Pourquoi différencier la métropolisation de la périurbanisation ? (II)
Une perspective pour le débat public
Cynthia Ghorra-Gobin, 2014
Cette fiche, issue du numéro 7 de la revue Tous urbains, continue la réflexion (Cf. Pourquoi différencier la métropolisation de la périurbanisation ? ) sur l’imbrication entre métropolisation et périurbanisation. L’auteur explique qu’on assite à un double mouvement dans lequel la périurbanisation s’inscrit dans le processus de métropolisattion.

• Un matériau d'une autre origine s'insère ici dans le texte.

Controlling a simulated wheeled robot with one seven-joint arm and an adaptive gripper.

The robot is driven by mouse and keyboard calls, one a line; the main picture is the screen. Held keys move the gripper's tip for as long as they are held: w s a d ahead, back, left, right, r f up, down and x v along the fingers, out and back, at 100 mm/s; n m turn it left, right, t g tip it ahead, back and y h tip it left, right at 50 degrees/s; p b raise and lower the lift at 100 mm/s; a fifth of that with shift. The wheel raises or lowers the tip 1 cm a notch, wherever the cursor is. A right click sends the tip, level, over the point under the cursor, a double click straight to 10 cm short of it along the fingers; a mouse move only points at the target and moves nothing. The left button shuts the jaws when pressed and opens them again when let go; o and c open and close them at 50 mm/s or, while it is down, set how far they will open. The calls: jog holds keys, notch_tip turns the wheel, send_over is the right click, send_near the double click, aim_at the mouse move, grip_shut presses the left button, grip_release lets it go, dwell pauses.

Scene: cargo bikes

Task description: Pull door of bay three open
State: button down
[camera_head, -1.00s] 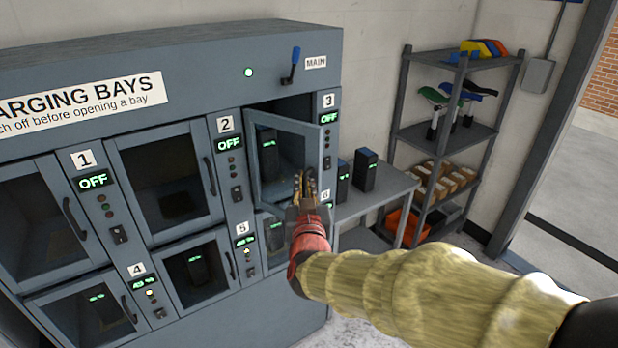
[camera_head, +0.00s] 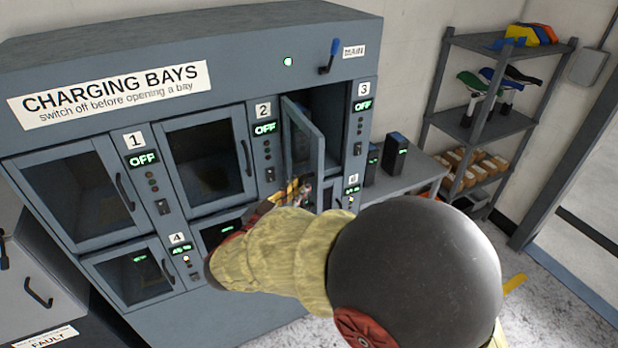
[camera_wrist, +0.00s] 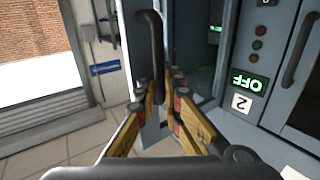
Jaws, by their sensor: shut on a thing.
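The door of bay three (camera_head: 304,136) stands swung well out from the cabinet, hinged at its left side. It is a grey frame with a glass pane. Its black bar handle (camera_wrist: 152,50) runs between my fingers in the wrist view. My gripper (camera_head: 297,188) is shut on this handle, low on the door; it also shows in the wrist view (camera_wrist: 160,90). The bay three display (camera_head: 363,104) reads OFF. The bay's opening shows dark to the right of the door. My arm hides part of the lower bays.
The charging cabinet (camera_head: 190,48) has its other doors shut. A blue main lever (camera_head: 331,56) stands above bay three beside a green light. A bench (camera_head: 408,182) with dark battery packs and a shelf rack (camera_head: 462,120) stand to the right. Floor is free at the lower right.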

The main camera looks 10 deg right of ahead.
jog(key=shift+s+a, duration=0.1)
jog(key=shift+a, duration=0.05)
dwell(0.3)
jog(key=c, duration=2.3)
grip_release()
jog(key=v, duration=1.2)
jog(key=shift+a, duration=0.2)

Elucider la distinction faite chez nous entre métropolisation et périurbanisation pour démontrer sa faible pertinence pour le débat public, se poursuit ici. Le premier article (Cf. Pourquoi différencier la métropolisation de la périurbanisation ? ) faisait un détour par les Etats-Unis pour souligner combien la métropolisation était perçue comme un processus de « restructuration multidimensionnelle » concernant le social, l’économique et le culturel qui se traduisait d’un point de vue spatial par un étalement urbain dans le prolongement de l’univers suburbain. Il y aurait ainsi une continuité entre le suburbain (suburbs) et le périurbain (outer suburbs ou exurbs) même s’il est vrai que la superficie de certaines demeures dans le périurbain s’avère plus importante qu’en banlieue, comme l’indique l’expression médiatique McMansions. La métropolisation concernerait par ailleurs aussi bien des villes moyennes que des grandes dans la mesure où elle s’inscrit dans une dynamique de déterritorialisation-reterritorialisation indissociable de la mondialisation1. La présente analyse reconnaît certes la spécificité du périurbain français en raison de ce subtil mixte entre urbains ruralisés et ruraux urbanisés mais se propose de déconstruire l’image d’une rivalité voire d’une opposition entre d’une part des périurbains habitant une maison individuelle et d’autre part des métropolitains inscrits dans le récit de la mondialisation. La localisation géographique du lieu d’habitation ne détermine en aucun cas le degré d’insertion dans la mondialisation. Difficile par ailleurs d’assimiler la condition périurbaine à une perte de qualités humaines en raison du vote extrémiste de quelques municipalités périurbaines (Cf.Le vote Front national dans le périurbain. Il nous revient de dépasser l’impression – comme l’indiquent clairement Olivier Mongin et Jacques Donzelot dans l’introduction d’un dossier intitulé Tous périurbains – que l’on assisterait à un simple déplacement du débat public « des relégués des cités » aux « oubliés du périurbain »2.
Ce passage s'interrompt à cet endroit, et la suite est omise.